THE TASK: The entries below need to be written out exactly, with no pictures included.
*-*-*
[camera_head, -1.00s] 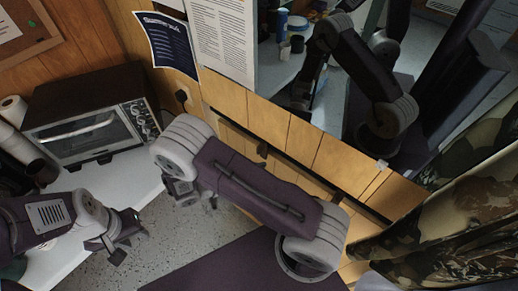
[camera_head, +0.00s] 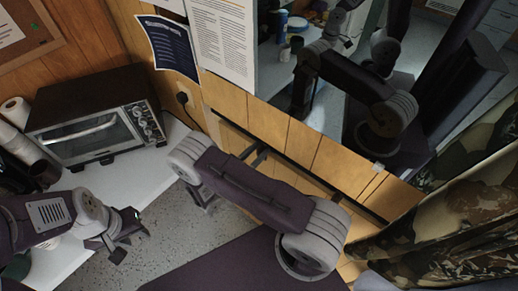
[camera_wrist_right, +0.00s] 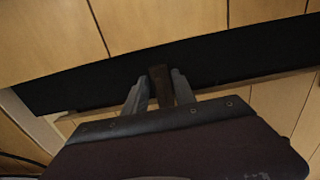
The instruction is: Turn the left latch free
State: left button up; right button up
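A dark brown bar (camera_wrist_right: 160,85), which looks like the latch, stands across the dark slot in the wooden wall panel in the right wrist view. My right gripper (camera_wrist_right: 159,95) has one grey finger on each side of this bar. Whether both fingers press on it is too dark to tell. In the head view my right gripper (camera_head: 256,156) is at the dark slot (camera_head: 290,164) below the mirror, and the latch there is too small and dark to make out. My left gripper (camera_head: 129,242) is open and empty, beside the white worktop, away from the panel.
A toaster oven (camera_head: 98,125) stands on the white worktop (camera_head: 140,180). A large mirror (camera_head: 330,95) above the panel reflects my arm. A camouflage cloth (camera_head: 440,225) hangs at the right. Papers (camera_head: 222,40) are on the wall. The floor (camera_head: 200,238) between is clear.

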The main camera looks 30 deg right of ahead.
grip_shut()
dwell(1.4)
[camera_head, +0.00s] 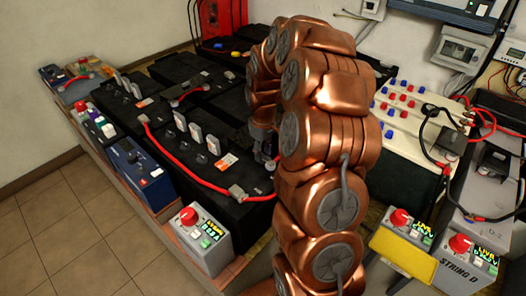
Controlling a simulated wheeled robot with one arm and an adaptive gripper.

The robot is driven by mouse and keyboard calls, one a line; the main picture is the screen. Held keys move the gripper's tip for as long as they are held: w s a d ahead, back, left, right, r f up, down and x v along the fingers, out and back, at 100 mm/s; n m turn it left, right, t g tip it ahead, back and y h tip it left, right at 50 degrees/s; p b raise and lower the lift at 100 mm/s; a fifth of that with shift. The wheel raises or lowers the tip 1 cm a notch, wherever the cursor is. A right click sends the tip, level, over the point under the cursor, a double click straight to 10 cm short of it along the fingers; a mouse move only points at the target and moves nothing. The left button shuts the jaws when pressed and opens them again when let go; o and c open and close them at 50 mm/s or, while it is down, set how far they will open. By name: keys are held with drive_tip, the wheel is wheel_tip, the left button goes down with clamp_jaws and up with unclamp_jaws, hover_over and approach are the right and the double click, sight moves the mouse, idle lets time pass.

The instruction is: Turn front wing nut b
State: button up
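Black batteries (165,115) stand on a low bench. Several pale grey upright fins (197,132) stick up from the front battery, and more stand on the battery behind it (122,82). Wing nut b is too small or too hidden to single out. My copper-coloured arm rises in front of the batteries and bends down. My dark gripper (265,150) hangs above the right part of the batteries, partly behind the arm; its fingers are not clear.
Control boxes with red knobs and green displays stand at the front left (203,238) and right (463,262). A blue meter box (142,170) sits along the bench's front. A white battery bank (405,125) and black cables lie to the right. Tiled floor (70,235) is free at left.

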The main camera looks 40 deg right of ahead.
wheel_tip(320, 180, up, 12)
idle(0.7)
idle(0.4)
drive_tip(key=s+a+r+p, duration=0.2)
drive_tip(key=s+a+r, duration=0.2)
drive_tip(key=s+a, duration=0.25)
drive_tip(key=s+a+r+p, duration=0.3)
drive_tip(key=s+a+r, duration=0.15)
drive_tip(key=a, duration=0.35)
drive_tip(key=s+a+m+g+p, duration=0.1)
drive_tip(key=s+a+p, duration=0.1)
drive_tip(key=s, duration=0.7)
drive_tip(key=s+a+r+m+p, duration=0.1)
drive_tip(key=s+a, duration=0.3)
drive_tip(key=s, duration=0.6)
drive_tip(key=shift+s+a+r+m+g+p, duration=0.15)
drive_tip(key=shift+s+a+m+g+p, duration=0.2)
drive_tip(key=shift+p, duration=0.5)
*-*-*
WORKED SOLUTION:
[camera_head, -1.00s] 
[camera_head, +0.00s] 
[camera_wrist_right, +0.00s] 
The instruction is: Turn the left latch free
State: left button up; right button up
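A dark brown bar (camera_wrist_right: 160,85), which looks like the latch, stands across the dark slot in the wooden wall panel in the right wrist view. My right gripper (camera_wrist_right: 159,95) has one grey finger on each side of this bar. Whether both fingers press on it is too dark to tell. In the head view my right gripper (camera_head: 256,156) is at the dark slot (camera_head: 290,164) below the mirror, and the latch there is too small and dark to make out. My left gripper (camera_head: 129,242) is open and empty, beside the white worktop, away from the panel.
A toaster oven (camera_head: 98,125) stands on the white worktop (camera_head: 140,180). A large mirror (camera_head: 330,95) above the panel reflects my arm. A camouflage cloth (camera_head: 440,225) hangs at the right. Papers (camera_head: 222,40) are on the wall. The floor (camera_head: 200,238) between is clear.

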The main camera looks 30 deg right of ahead.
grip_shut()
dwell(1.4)
[camera_head, +0.00s] 
Controlling a simulated wheeled robot with one arm and an adaptive gripper.

The robot is driven by mouse and keyboard calls, one a line; the main picture is the screen. Held keys move the gripper's tip for as long as they are held: w s a d ahead, back, left, right, r f up, down and x v along the fingers, out and back, at 100 mm/s; n m turn it left, right, t g tip it ahead, back and y h tip it left, right at 50 degrees/s; p b raise and lower the lift at 100 mm/s; a fifth of that with shift. The wheel raises or lowers the tip 1 cm a notch, wherever the cursor is. A right click sends the tip, level, over the point under the cursor, a double click straight to 10 cm short of it along the fingers; a mouse move only points at the target and moves nothing. The left button shuts the jaws when pressed and opens them again when let go; o and c open and close them at 50 mm/s or, while it is down, set how far they will open. By name: keys are held with drive_tip, the wheel is wheel_tip, the left button goes down with clamp_jaws and up with unclamp_jaws, hover_over and approach are the right and the double click, sight moves the mouse, idle lets time pass.

The instruction is: Turn front wing nut b
State: button up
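Black batteries (165,115) stand on a low bench. Several pale grey upright fins (197,132) stick up from the front battery, and more stand on the battery behind it (122,82). Wing nut b is too small or too hidden to single out. My copper-coloured arm rises in front of the batteries and bends down. My dark gripper (265,150) hangs above the right part of the batteries, partly behind the arm; its fingers are not clear.
Control boxes with red knobs and green displays stand at the front left (203,238) and right (463,262). A blue meter box (142,170) sits along the bench's front. A white battery bank (405,125) and black cables lie to the right. Tiled floor (70,235) is free at left.

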The main camera looks 40 deg right of ahead.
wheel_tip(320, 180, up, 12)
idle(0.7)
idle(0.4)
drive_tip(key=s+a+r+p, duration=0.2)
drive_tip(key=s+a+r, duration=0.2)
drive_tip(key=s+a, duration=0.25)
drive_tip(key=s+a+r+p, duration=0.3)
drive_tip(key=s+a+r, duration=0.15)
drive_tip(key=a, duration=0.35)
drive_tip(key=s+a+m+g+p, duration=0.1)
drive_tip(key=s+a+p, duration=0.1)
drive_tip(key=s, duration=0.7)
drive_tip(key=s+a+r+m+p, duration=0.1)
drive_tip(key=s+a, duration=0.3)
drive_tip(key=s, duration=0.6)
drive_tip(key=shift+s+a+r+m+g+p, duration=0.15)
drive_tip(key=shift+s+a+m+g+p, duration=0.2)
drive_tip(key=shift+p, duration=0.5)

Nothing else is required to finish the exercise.